Module 10 – Data Sharing

This module will focus on data sharing processes.

In our previous module:

We discussed search practices, and how to use them to search databases and repositories. Putting just some of these tips into practice should help make it easier to find somewhere to share your data.

Data Sharing

Did you know that sharing your data is an opt-in process rather than opt-out? Essentially your work will not automatically be shared, and it will be up to you to implement the right processes and find a repository to share your work in an open fashion.

The right processes are: making sure that data sharing is part of your initial data management plan, at the beginning of the research lifecycle. This is important to focus on early because data sharing is driven by metadata. To reiterate from a previous module: No matter how good you are at searching, if there is poorly implemented metadata, the data will not be able to be found. And if you can’t find it, it’s unlikely that other researchers will be able to find it either.

Deciding where you want to share your data early will help you decide on a metadata schema and controlled variables for your data. This is especially important if your data needs to be open access, as best practice dictates that open access data be interoperable, which is again, where metadata comes in.

Many grants from the Tri-Agency require that you make your data open access to fully comply with the terms they have set out.

For this reason, it is important to know ahead of time if this is necessary and add to your data management plan about what you are going to do to make your data available when the project ends.

One tip to finding good repositories, if you don’t have one picked out by your organization or institution already, is to search for data that is similar in function or thesis to yours, and see where it is hosted. So, even if it isn’t an ocean data repository, if they’ve worked well with ocean data in the past, or have hosted the kind of data files you will be using, it may be worth looking at in more detail.

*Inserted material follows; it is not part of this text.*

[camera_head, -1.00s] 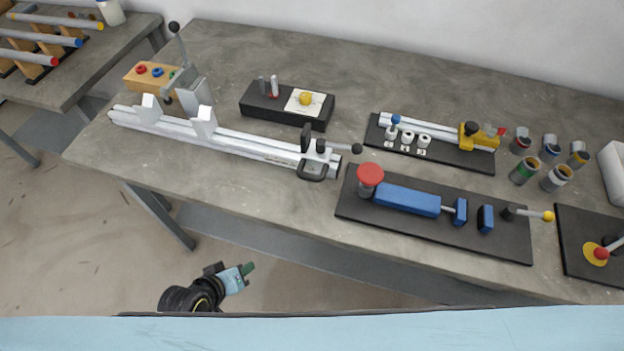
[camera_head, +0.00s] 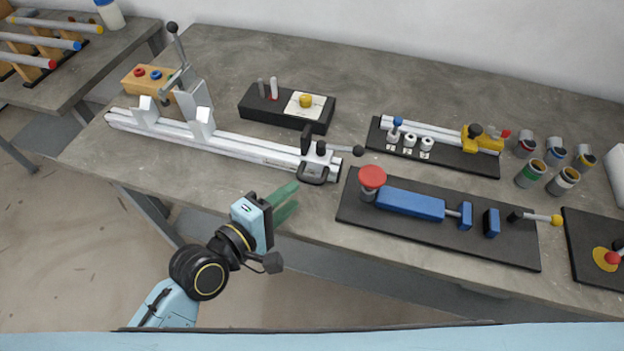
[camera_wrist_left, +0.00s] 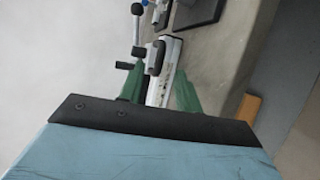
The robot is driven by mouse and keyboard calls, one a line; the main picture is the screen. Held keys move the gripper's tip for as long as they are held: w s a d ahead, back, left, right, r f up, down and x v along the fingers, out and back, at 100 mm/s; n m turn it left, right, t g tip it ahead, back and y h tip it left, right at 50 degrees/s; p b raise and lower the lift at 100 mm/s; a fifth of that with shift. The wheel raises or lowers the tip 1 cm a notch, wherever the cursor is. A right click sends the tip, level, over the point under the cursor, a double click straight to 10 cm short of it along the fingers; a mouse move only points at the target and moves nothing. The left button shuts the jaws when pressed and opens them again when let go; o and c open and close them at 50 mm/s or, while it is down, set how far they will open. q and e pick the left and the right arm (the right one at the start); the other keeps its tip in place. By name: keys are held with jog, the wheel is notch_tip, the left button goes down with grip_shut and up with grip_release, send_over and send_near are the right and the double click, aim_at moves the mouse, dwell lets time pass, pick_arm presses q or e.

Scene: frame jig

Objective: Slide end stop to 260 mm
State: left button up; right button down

There are also databases that specifically focus on being links to multiple databases (a database of databases if you will), with search functions similar to databases of journals and data. The Database of Open Access Journals (DOAJ) is one such example, being a database that focuses on entirely open access journals and articles. This is a good place to look for open access journals to submit your data to, should you need to find one.

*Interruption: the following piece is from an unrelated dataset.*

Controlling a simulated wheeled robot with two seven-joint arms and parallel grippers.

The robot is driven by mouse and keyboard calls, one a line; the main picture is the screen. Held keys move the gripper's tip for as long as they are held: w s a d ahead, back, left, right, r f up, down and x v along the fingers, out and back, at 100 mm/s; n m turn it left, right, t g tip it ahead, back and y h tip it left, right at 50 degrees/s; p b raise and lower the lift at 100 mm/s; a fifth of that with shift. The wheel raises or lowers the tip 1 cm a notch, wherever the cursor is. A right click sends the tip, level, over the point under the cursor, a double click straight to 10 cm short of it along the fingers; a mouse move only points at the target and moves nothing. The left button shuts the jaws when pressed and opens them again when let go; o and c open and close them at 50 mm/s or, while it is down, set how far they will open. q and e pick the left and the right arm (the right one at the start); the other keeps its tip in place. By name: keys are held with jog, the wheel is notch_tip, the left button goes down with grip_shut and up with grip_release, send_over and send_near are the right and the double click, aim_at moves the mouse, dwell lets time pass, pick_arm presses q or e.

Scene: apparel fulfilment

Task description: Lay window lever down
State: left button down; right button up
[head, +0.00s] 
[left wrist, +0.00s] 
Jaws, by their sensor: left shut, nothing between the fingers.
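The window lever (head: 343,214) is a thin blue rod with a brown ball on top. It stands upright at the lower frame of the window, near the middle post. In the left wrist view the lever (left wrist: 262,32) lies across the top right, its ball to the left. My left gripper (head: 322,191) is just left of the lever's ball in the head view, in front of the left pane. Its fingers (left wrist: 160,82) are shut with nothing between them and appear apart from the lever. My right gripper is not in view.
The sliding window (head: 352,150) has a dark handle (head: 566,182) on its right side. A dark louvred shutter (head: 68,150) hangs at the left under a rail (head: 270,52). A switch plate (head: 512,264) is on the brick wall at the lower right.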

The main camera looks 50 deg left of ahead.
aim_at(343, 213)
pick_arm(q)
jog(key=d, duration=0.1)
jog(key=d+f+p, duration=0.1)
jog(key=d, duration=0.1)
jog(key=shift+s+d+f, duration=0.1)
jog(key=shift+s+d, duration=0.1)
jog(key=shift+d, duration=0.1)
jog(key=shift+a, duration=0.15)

Here are some data sharing best practices:

These best practices are similar to data management best practices as well, so the more confident you are in one the easier time you will have at the other.

  • Make sure your data is well organized, and properly labelled. Consider the tips from earlier modules, especially to make sure your data is re-usable for both yourself and future researchers. This is where controlled vocabularies come in! (More on those in a later module.) Controlled vocabularies help you index and sort your data. Along with controlled vocabularies, which usually are used for variables within your dataset, metadata descriptions such as the CF Conventions are best practice for keeping your data organized.
  • Commit to a metadata schema and make sure your data is complete within that schema (more on this in a later module). Metadata schemas allow your work to be more easily categorized and found by machines on the web. Metadata schemas also ensure that both you and others have detailed and correct information about your work, so that it can be used again in the future.
  • Research the journal/repository you are going to submit to, and make sure they have data sharing rules that align with the ones laid out by the project funder. Different journals might have different levels of open access, or licensing (see Module 14 for more on licenses.) Once you submit to a repository, you will be expected to comply with their submission standards and their licensing practices. (So, for example, if it was in their rules that data had to be fully open access, you would be consenting to your own data being open access by submitting to them.) Thus, it is important to be aware of the license requirements ahead of time.
  • While it is not necessary to put your data through an official Quality Control process before it can be shared, if quality control is done, it needs to be documented. Who did it, what process did they use and when?
  • Networking! Creating a community of other researchers and getting to know them will help you find journals and repositories that might be of interest to your project. If they’ve submitted to a journal before, they could have invaluable knowledge about the process preferred by that journal.

While sharing is opt-in only, it is fairly simple to opt-in. By submitting your data to an open access journal or repository you automatically opt-in to share your data—do not be alarmed, however as you still retain copyright and will still be credited for your work, it is simply that more people will have access to your data! While opting in is simple, following the best practices outlined above adds some complexity to the process that must be kept in mind.

Activity:

In previous modules we asked you to talk data with a larger organization or stakeholder that you were interested in. For this activity, we want you to do something similar, but on a smaller, more intimate scale. Get to know your fellow researchers if you haven’t already. What are they working on, what is interesting to them? Are they planning on submitting their data to an open access journal? If both of you worked with open access data, are there ways both your data sets could enrich each other?

Before you go! Things to consider for the next module:

Consider ways that your data could be useful to someone else, or for yourself in the future. Is this data you’d want to come back to and study again? How many years down the road do you think your data will still be useful?